Ellery Enacts Law To Protect Environment

BEMUS POINT – All new building permit applications involving a site less than 1 acre will require a sediment and erosion control plan approval in Ellery.

A public hearing was held recently for the purpose of considering adopting Local Law No. 1, entitled “The Town of Ellery Sediment and Erosion Control Law.” The town board unanimously approved the motion to adopt the law.

The law is focused on ensuring that the development and use of land within Ellery does not adversely impact local waterways, wetlands or adjacent land. Officials are seeking to keep the character of the community unchanged and continue protecting the environment.

“We worked on the law for two or three months,” said Arden Johnson, town supervisor. “We have always tried to protect the waterways and wetlands.”

“This law adds another facet to the permit process for making sure that sediment and erosion control requirements are being met,” said Robert Lucas, code enforcement officer. “The town didn’t have any means of enforcing erosion or sediment control before the law.”

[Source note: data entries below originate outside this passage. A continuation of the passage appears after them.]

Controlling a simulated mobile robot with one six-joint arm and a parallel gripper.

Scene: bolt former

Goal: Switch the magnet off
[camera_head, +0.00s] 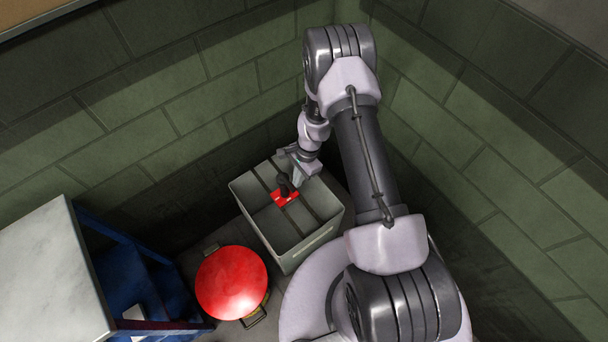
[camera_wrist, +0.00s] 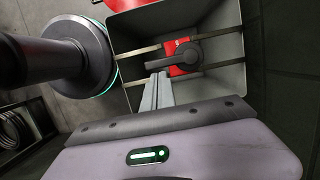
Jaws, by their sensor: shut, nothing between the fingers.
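The magnet shows as a red plate (camera_head: 288,200) with a dark lever (camera_head: 284,184) on it, on the strapped grey bin. My gripper (camera_head: 297,179) is just beside the lever in the head view. In the wrist view, my gripper's fingertips (camera_wrist: 160,77) are together, with nothing between them, just below the lever's left end. I cannot tell whether they touch the lever.
The grey bin (camera_head: 318,245) has open space inside around dark bands. A red round-topped object (camera_head: 232,282) stands beside it at the front left. A white-topped blue stand (camera_head: 45,272) is farther left. Green block walls (camera_head: 490,160) close in the corner behind and to the right.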

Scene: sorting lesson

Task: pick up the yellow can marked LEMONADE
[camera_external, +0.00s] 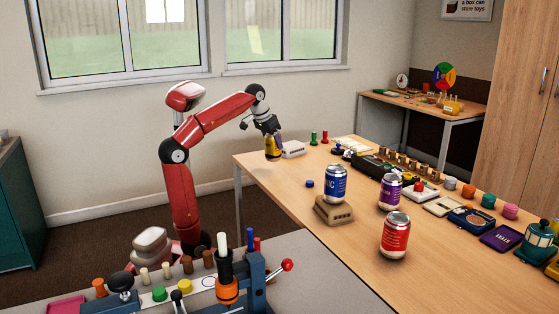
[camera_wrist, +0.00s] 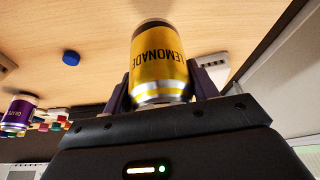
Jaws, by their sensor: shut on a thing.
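The yellow can marked LEMONADE (camera_wrist: 160,60) is between the two fingers of my gripper (camera_wrist: 158,88) in the wrist view, its lettering upside down there. In the external view the yellow can (camera_external: 272,149) hangs below my gripper (camera_external: 271,132), by the table's far left edge. My gripper is shut on it. The can looks tilted a little in the external view. I cannot tell for sure whether its bottom touches the table (camera_external: 262,168).
A blue can (camera_external: 336,184) stands on a tan block (camera_external: 333,211). A purple can (camera_external: 390,193) and a red can (camera_external: 395,236) stand nearby. A blue cap (camera_external: 310,184) and a pale box (camera_external: 293,149) lie close to my gripper. The table's left front is clear.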

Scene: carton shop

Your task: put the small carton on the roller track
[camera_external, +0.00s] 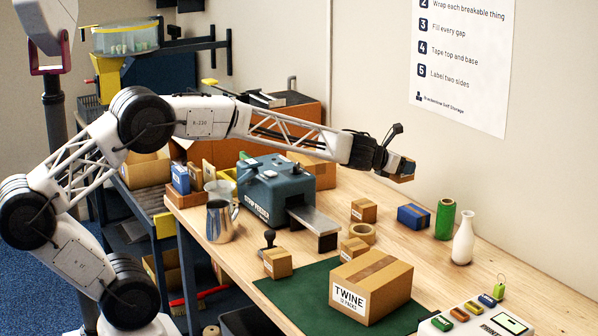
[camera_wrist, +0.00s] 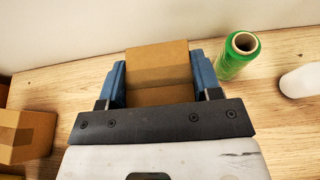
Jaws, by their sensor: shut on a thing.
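My gripper (camera_external: 393,164) is at the end of the outstretched arm, above the right back part of the bench. It is shut on a small brown carton (camera_external: 401,178), held well clear of the bench top. In the wrist view the carton (camera_wrist: 157,64) sits between the two blue fingers (camera_wrist: 158,82). What looks like the roller track (camera_external: 148,204), a ribbed grey strip with a yellow end, lies low at the left beyond the bench, far from my gripper. A brown box seems to stand at its far end, and my arm partly hides that area.
The wooden bench holds a strip feeder (camera_external: 275,190), a metal jug (camera_external: 220,221), a large TWINE carton (camera_external: 370,286) on a green mat, several small cartons, a blue box (camera_external: 413,216), a green roll (camera_external: 445,219) and a white bottle (camera_external: 463,238). The wall stands close behind.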

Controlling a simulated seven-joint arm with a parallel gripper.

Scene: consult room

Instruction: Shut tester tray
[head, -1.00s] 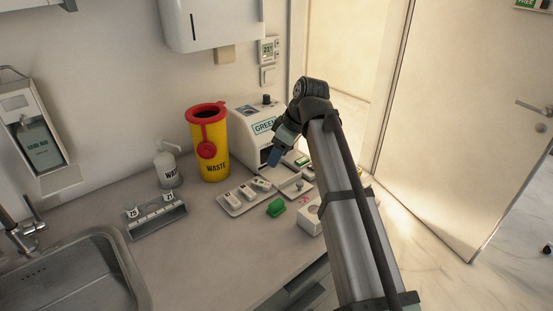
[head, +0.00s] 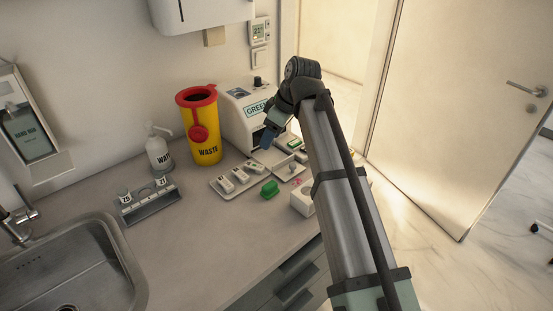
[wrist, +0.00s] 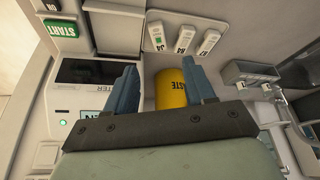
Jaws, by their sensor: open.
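The tester (head: 236,119) is a white box with a teal-lettered label, at the back of the counter against the wall. In the wrist view its front (wrist: 62,103) shows a dark opening and a lit green light. A flat piece with a green START label (wrist: 60,29) lies in front of it; I cannot tell whether the tray is part of this. My gripper (head: 267,139) is in front of the tester, hiding part of its front. In the wrist view my gripper (wrist: 160,86) has its two blue fingers apart with nothing between them.
A yellow waste bin (head: 207,143) with a red lid stands left of the tester. A bottle (head: 159,156), rack (head: 151,205) and sink (head: 70,262) are further left.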

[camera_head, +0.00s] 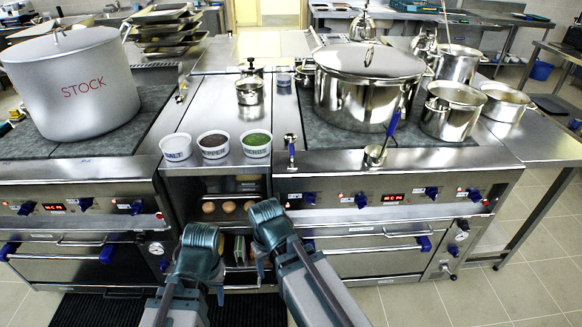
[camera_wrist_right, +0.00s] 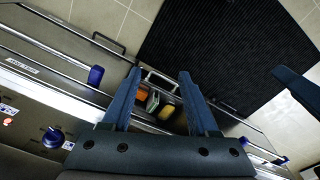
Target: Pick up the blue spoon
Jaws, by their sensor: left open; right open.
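A small spoon (camera_head: 291,149) with a short blue handle lies on the steel counter strip, right of the white tubs, in the head view. A larger ladle (camera_head: 376,153) with a long blue handle rests at the front of the right stove, its handle leaning up against the big pot. My left gripper (camera_head: 203,237) and my right gripper (camera_head: 266,213) are both low in front of the middle shelves, below the counter and apart from both utensils. The right gripper's fingers (camera_wrist_right: 158,92) are spread and empty in the right wrist view. No spoon shows there.
White tubs (camera_head: 214,145) stand along the counter's front edge. A large stockpot (camera_head: 72,83) stands on the left and a lidded steel pot (camera_head: 366,88) on the right stove, with smaller pots beside it. A black mat (camera_wrist_right: 225,55) lies on the floor.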

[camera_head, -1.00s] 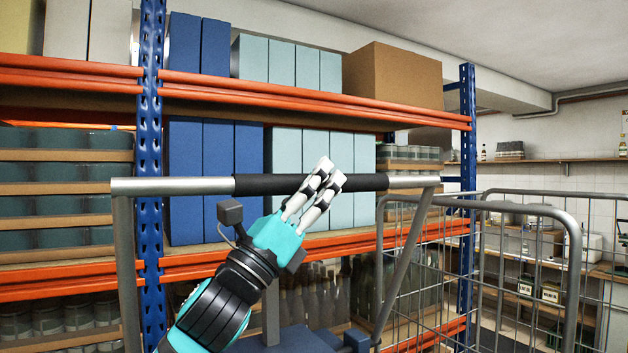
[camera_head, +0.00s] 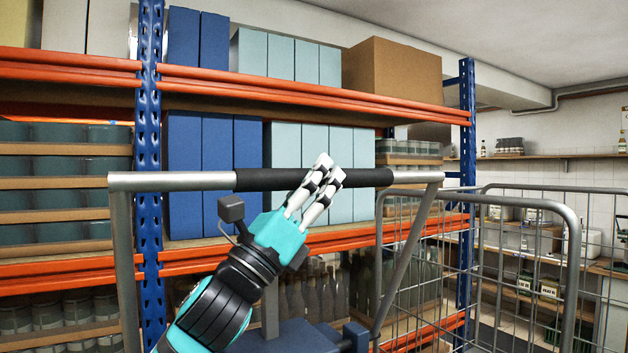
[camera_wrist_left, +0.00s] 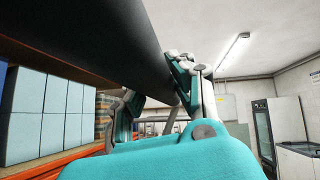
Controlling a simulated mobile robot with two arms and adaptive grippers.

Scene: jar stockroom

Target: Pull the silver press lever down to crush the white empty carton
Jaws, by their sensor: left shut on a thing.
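The silver press lever (camera_head: 170,181) spans the head view as a horizontal bar with a black grip (camera_head: 270,180) in its middle and side arms running down. My left gripper (camera_head: 322,178) is shut on the black grip, its white fingers lying across it. In the left wrist view the grip (camera_wrist_left: 105,40) crosses close above my left gripper (camera_wrist_left: 165,85). Blue press parts (camera_head: 300,338) show low under the lever. The white empty carton is not in view. My right gripper is not in view.
Behind the lever stands a shelf rack with orange beams (camera_head: 300,98), a blue post (camera_head: 150,140), blue boxes (camera_head: 185,180) and a brown carton (camera_head: 392,72). A wire cage trolley (camera_head: 540,204) stands close on the right.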

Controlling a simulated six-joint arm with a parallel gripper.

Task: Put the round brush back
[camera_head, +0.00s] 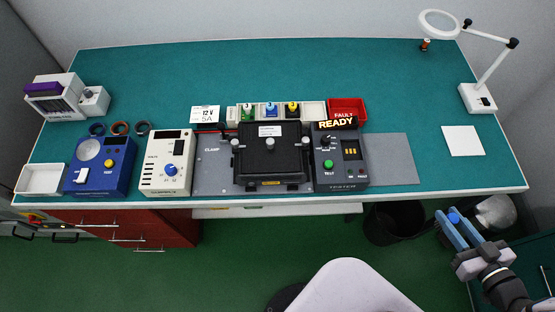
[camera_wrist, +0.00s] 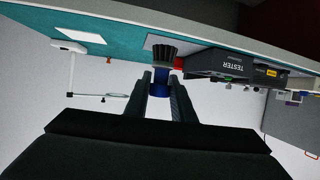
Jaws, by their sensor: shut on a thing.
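The round brush (camera_wrist: 162,53) has a dark flared bristle head and a blue body. My gripper (camera_wrist: 160,82) is shut on its blue part in the wrist view, with the bristle head sticking out beyond the fingertips. In the head view my gripper (camera_head: 449,222) is at the lower right, off the front edge of the bench. A blue bit of the brush (camera_head: 455,218) shows between the fingers there; its bristles cannot be made out.
The teal bench (camera_head: 330,75) has wide free room at the back. A black tester (camera_head: 340,160), grey mat (camera_head: 391,158), white square (camera_head: 462,141), red bin (camera_head: 346,108) and magnifier lamp (camera_head: 480,97) stand at the right. A small orange-and-black item (camera_head: 425,45) is near the back edge.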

Whenever a project needing a building permit will directly impact a body of water, stream, creek, wetland or waterway, the law requires individuals to gain approval by the code enforcement officer, or if applicable, the town board, before a permit will be issued.

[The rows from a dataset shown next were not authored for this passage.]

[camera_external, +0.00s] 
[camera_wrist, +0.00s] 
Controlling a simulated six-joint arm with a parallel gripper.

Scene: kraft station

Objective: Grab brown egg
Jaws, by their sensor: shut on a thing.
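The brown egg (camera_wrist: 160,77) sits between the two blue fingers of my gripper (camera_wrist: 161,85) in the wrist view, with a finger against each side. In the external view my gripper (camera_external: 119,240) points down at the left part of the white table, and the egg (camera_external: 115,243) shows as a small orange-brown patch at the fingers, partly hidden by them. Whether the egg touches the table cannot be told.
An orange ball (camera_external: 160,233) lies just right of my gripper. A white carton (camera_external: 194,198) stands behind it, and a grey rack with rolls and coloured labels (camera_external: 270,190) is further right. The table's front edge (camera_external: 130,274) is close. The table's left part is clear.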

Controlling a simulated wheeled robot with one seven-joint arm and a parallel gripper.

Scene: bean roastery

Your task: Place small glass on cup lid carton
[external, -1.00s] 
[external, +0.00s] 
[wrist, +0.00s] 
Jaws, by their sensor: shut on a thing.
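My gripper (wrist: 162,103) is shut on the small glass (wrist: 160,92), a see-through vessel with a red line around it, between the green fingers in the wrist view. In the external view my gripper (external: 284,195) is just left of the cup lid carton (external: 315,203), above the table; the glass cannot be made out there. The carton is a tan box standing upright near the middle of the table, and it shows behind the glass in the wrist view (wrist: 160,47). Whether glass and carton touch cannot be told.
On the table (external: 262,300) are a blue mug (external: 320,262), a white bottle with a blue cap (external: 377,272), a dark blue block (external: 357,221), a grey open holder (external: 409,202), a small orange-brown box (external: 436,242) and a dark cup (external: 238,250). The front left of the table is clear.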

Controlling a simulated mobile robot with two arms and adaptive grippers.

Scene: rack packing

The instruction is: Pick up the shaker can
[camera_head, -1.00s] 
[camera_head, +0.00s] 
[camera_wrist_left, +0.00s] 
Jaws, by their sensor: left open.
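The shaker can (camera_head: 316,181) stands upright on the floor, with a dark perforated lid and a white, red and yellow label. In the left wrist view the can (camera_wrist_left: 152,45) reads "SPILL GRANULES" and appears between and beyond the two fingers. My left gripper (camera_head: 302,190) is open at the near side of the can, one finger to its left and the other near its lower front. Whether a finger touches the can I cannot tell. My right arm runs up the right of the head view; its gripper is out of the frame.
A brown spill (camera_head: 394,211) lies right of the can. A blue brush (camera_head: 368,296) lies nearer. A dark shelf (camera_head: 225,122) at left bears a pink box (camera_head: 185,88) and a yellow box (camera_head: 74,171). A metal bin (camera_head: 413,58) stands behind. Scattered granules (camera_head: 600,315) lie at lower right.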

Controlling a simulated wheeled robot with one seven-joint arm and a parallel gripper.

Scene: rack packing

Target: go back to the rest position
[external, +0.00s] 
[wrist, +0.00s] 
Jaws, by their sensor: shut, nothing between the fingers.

Exempted uses include developments that create less than 2,500 square feet of land disturbance, normal building maintenance, agriculture land uses and incidental landscaping. Interior alterations that do not change the nature of a structure, exterior alterations that do not change the nature of a structure and any change of use where no change to the building footprint is proposed are also exempt. Roadside agricultural stands are not exempt.

Projects involving less than 2,500 square feet of land disturbance are not exempt from the law if any water flows through the project or water is adjacent to the project. Projects that contain wetlands or projects that are adjacent to wetlands are also not exempt.

All proposed building projects must address additional requirements including ensuring no soil particles exit any construction site by any means and ensuring that water runoff resulting from construction does not flow into neighboring properties or waterways. All construction sites must maintain erosion control measures and stabilize a single access entrance as per the erosion control plan.

The town may require a sediment and erosion control plan, paid for by the applicant, to be designed by a certified licensed professional engineer, registered landscape architect, registered architect or licensed design professional in the case of steep sites with slopes 12 percent or greater. A sediment and erosion control plan may also be necessary for projects where storm water or sediment may directly impact the waterway.

All sites larger than 1 acre are regulated by the Department of Environmental Conservation, according to Lucas.

“There may have to be changes made to the law in the future, but that’s something that we will deal with at that time,” Johnson said.

A complete copy of the law may be examined at the town clerk’s office, 25 Sunnyside Ave., Bemus Point, during normal business hours.